Despite this, Thomas has also long acknowledged the history of racial discrimination in the United States and has never accepted the popular conservative trope that the impact of racism is merely a historical issue in the present day.

Introduction

With the publication of The Reactionary Mind in 2011, Corey Robin made a name for himself as one of the most incisive progressive critics of conservatism. His scholarship was of a rare breed: both rigorous and thought provoking, but also addictively readable. It is very unusual for one to go through an academic book, almost helplessly turning the pages just to enjoy the sparkling prose and refreshing lack of pretension. Oddly enough, the thinker he most resembles is not anyone in the leftist canon but Isaiah Berlin, whose approach to examining a thinker’s work went well beyond hermeneutic analysis of text. Like Berlin, Robin enjoys getting under the skin of his subject matter by trying to understand the personality of the individual behind the work. When it succeeds, the results consist of uncommon insights into the subject matter.

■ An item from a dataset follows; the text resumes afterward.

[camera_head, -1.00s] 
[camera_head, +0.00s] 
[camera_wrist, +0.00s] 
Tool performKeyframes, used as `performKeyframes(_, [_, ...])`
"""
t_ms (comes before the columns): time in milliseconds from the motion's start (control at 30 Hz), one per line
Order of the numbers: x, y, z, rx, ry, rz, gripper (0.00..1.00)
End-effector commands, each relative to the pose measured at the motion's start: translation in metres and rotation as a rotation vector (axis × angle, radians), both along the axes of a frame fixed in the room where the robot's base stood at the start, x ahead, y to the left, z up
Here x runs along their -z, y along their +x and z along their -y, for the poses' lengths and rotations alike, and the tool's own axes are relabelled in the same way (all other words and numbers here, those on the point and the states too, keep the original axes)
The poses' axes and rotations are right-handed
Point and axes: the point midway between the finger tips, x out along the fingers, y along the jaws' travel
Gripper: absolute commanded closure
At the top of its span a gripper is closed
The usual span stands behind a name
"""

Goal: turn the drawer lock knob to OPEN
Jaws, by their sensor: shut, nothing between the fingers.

Robin’s new book The Enigma of Clarence Thomas continues his analysis of major figures on the political right by examining one of the more unusual judges in American history. Clarence Thomas was the second African American to serve on the Supreme Court and is currently the longest serving justice. He was appointed to the bench in 1991 after a firestorm of controversy, when his former subordinate Anita Hill accused Thomas of sexual harassment, nearly putting a wrench in his nomination. Thomas is also among the most conservative justices on the court. During his tenure, Thomas has written against the legalization of same-sex marriage, has approved of extensive executive powers for the Bush administration during the War on Terror, and has favored the police and carceral authorities over defendants and criminals in cases concerning the rights of the latter’s. Despite this, Thomas has also long acknowledged the history of racial discrimination in the United States and has never accepted the popular conservative trope that the impact of racism is merely a historical issue in the present day. These myriad complexities make Thomas an unusual figure, which explains Robin’s decision to devote an entire book to him.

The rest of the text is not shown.